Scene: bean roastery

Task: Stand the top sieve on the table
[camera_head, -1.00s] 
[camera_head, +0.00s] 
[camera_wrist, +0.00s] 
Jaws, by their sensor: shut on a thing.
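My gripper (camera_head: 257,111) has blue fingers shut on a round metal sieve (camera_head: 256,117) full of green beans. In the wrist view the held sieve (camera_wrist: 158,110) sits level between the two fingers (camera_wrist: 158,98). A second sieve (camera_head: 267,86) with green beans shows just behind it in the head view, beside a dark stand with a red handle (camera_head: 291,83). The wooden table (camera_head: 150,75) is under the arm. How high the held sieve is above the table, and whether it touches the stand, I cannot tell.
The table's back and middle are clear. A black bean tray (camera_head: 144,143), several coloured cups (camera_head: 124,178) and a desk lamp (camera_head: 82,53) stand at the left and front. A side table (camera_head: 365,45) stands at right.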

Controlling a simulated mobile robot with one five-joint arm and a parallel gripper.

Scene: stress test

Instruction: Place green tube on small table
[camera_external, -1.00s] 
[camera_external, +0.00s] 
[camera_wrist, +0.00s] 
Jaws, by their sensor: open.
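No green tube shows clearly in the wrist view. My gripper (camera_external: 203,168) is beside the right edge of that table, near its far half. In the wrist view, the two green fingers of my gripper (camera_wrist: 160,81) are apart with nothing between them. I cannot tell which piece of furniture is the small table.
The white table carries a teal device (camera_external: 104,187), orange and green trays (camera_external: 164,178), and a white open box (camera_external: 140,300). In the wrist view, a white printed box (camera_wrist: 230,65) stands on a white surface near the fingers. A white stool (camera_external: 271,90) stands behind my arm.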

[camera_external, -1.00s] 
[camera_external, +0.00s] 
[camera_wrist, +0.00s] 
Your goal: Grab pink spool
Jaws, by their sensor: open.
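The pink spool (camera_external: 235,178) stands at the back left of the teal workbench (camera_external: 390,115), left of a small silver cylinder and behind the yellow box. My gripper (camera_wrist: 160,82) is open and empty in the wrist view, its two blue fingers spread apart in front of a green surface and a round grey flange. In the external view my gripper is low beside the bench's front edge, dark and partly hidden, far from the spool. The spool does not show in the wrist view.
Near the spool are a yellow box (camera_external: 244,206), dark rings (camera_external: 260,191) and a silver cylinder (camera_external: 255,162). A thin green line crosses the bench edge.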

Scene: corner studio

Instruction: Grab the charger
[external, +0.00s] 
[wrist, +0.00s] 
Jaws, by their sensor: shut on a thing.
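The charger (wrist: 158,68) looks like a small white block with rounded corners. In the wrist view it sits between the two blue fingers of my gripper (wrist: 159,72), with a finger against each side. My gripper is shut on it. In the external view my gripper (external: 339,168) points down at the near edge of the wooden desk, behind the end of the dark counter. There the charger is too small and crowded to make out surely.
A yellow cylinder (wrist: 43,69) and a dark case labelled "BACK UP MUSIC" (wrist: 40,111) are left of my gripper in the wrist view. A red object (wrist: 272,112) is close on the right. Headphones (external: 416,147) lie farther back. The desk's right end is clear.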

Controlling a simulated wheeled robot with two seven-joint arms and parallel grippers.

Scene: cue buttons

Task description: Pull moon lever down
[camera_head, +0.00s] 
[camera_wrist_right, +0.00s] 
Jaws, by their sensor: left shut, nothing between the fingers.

▶ _Do this_
Each line in the listing above either holds the string "Task" or does not; state how many do, giving the number only.

▶ _Expected output_
2